È la medesima ambiguità, infine, che il più autorevole teorico del Modernismo, Clement Greenberg, intuiva nell'Arte Minimalista, tacciandola di teatralità perché intorno ai suoi oggetti era possibile muoversi e generare spazio. A differenza del Minimalismo, però, per Gagliardino l'unità elementare non è la componente di cui ci si serve per assemblare un costrutto tridimensionale non-oggettivo. Nel suo mattoncino dipinto si concentrano i due modi della verità in pittura, tenendo viva la tensione tra rappresentazione e astrazione, dialettico il dissidio tra chiarezza mimetica e autenticità analitica. La superficie vacilla nello sdoppiamento tra il piatto supporto fisico coperto di colori di Maurice Denis e il corpo diafano della finestra di Leon Battista Alberti. Il mattone di Gagliardino incarna, cioè, l'intrinseca contraddizione della verità in pittura: si tratta della raffigurazione della base di un mattone reale, ovvero semplicemente di una porzione di tela dipinta?
Alle due verità corrispondono due luoghi: quello del quadro nel nostro spazio concreto e quello appartenente all'edificio rappresentato - l'architettura è l'arte deputata alla formazione di luoghi per antonomasia. La superficie è situata nel luogo che occupiamo, ma allude ad un altro in cui si trova la facciata; questa indica un luogo altro, ma si trova interamente nell'immagine situata entro il nostro spazio fisico. Il complesso cognitivo pensiero-percezione si espande e contrae tra le fasi di questa condizione di indecidibilità.
Se ciò che è contingente è la realizzazione del possibile, l'analisi svela che le condizioni della sua possibilità non sono conoscibili, e restano quindi, per noi, irrealizzabili. Si provi, ad esempio, a spiegare perché il pensiero è possibile e come dall'eventualità della sua esistenza trapassi decisamente nel mondo, cioè dal regno del possibile a un luogo praticabile. L'esistenza del pensiero è assurda, non può essere pensata perché si rivela priva di ogni fondamento ragionevole.

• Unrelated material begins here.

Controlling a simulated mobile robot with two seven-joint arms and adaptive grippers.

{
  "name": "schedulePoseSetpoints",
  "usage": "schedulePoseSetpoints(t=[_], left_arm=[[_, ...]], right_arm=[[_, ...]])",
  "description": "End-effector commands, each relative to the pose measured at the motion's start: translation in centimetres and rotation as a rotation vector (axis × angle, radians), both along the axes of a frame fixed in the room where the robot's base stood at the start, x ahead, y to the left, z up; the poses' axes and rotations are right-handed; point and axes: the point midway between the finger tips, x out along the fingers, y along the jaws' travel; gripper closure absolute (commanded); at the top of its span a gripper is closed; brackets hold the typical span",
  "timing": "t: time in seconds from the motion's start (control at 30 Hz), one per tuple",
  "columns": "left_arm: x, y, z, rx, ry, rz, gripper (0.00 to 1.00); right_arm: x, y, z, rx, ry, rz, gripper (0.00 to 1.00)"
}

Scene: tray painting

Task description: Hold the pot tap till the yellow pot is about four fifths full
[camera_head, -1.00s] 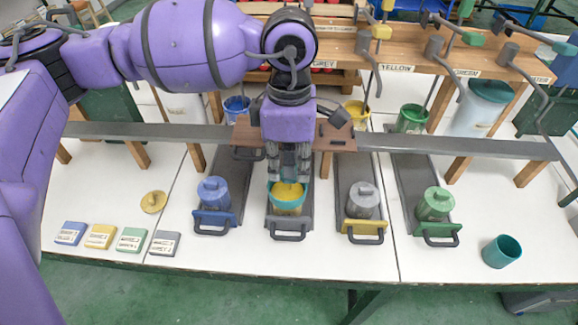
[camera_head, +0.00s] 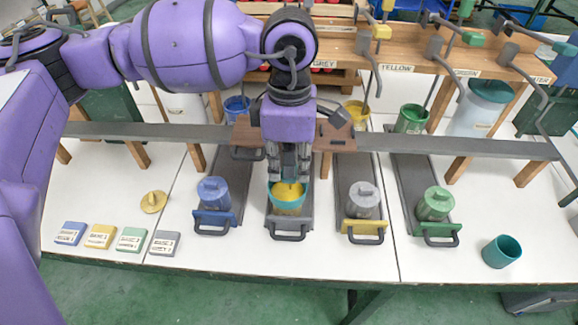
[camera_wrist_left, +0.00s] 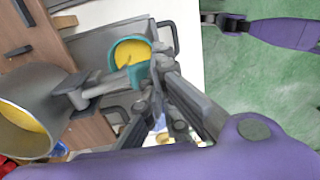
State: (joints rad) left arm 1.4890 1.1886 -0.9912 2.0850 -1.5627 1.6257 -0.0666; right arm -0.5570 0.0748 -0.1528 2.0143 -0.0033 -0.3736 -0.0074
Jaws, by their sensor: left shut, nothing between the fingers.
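A teal pot (camera_head: 287,204) with yellow paint in it stands on a dark sliding tray (camera_head: 303,220) at the middle of the table. In the left wrist view the pot (camera_wrist_left: 132,38) shows a wide yellow surface below its rim; its exact depth is hard to judge. A grey tap (camera_wrist_left: 105,86) runs from a large grey vessel (camera_wrist_left: 32,138) holding yellow paint and ends close to the pot. My left gripper (camera_head: 290,178) points down just behind and over the pot, fingers shut and empty, beside the tap. Whether they touch the tap is hidden.
Lidded blue (camera_head: 213,200), grey (camera_head: 363,201) and green (camera_head: 435,205) pots stand on neighbouring trays. A grey rail (camera_head: 450,146) crosses behind. An empty teal pot (camera_head: 501,251) stands at right; coloured labelled blocks (camera_head: 131,239) and a yellow lid (camera_head: 153,201) lie at left.

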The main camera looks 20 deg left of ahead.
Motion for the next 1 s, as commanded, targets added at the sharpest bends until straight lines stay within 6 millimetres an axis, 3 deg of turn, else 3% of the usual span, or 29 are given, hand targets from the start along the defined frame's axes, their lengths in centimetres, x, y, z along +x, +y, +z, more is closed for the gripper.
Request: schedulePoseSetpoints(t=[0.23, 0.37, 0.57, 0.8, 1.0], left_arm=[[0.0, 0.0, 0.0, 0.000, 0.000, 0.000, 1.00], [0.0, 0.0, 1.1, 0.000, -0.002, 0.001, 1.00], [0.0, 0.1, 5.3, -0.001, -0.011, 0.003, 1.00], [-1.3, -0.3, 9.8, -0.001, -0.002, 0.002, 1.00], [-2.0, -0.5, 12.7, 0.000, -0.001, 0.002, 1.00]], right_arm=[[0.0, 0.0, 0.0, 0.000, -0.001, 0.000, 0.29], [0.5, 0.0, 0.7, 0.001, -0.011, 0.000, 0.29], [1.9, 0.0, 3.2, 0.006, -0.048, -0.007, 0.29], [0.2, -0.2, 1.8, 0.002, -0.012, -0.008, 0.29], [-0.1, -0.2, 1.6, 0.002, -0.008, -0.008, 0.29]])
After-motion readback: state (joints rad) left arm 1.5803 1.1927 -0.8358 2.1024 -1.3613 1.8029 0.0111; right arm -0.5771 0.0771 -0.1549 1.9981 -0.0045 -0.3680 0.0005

Ogni tela di Gagliardino mette in luce il paradosso dell'impossibilità di abitare in modo univoco la verità di un luogo, sempre conteso tra i diversi modi della sua esistenza (tra la realtà contingente, la conoscenza attraverso la rappresentazione e la sua eventuale finzione), collocando questa impossibilità nel luogo della pittura.